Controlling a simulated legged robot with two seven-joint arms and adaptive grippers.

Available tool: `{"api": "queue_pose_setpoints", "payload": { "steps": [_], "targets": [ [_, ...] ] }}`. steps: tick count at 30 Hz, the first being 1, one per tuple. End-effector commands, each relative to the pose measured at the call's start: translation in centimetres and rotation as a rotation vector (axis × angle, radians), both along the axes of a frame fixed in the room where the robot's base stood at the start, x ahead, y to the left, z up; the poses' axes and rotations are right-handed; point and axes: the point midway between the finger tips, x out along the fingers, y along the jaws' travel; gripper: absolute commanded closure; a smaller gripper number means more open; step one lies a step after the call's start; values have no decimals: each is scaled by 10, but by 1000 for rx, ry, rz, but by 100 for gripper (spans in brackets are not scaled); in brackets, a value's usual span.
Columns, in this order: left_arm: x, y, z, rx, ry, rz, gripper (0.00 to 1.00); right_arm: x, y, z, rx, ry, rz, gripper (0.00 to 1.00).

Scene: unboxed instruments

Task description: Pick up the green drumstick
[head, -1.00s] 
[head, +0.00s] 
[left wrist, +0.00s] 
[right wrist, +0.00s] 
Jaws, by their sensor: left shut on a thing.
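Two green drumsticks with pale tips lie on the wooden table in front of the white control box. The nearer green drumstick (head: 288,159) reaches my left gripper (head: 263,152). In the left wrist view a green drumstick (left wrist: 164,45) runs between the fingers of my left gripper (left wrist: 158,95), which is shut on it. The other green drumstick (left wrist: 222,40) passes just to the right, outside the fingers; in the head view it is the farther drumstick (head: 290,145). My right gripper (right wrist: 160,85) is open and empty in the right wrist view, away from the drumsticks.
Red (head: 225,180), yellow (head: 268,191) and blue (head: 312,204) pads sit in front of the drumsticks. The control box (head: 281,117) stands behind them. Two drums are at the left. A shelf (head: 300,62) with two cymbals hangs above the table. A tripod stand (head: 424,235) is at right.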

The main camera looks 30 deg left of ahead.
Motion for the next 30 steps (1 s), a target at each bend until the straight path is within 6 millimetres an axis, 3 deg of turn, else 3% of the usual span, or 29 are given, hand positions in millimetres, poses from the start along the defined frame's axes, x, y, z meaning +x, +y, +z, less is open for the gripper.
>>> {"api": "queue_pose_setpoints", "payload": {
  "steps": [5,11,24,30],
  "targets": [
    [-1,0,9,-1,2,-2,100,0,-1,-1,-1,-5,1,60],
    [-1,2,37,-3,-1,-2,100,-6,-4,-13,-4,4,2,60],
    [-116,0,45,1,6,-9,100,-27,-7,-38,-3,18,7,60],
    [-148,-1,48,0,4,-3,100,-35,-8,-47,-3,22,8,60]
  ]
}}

******

Task objective:
Write out each line of the data that holds the string "ahead".

Final answer:
Available tool: `{"api": "queue_pose_setpoints", "payload": { "steps": [_], "targets": [ [_, ...] ] }}`. steps: tick count at 30 Hz, the first being 1, one per tuple. End-effector commands, each relative to the pose measured at the call's start: translation in centimetres and rotation as a rotation vector (axis × angle, radians), both along the axes of a frame fixed in the room where the robot's base stood at the start, x ahead, y to the left, z up; the poses' axes and rotations are right-handed; point and axes: the point midway between the finger tips, x out along the fingers, y along the jaws' travel; gripper: absolute commanded closure; a smaller gripper number means more open; step one lies a step after the call's start; values have no decimals: each is scaled by 10, but by 1000 for rx, ry, rz, but by 100 for gripper (spans in brackets are not scaled); in brackets, a value's usual span.
The main camera looks 30 deg left of ahead.

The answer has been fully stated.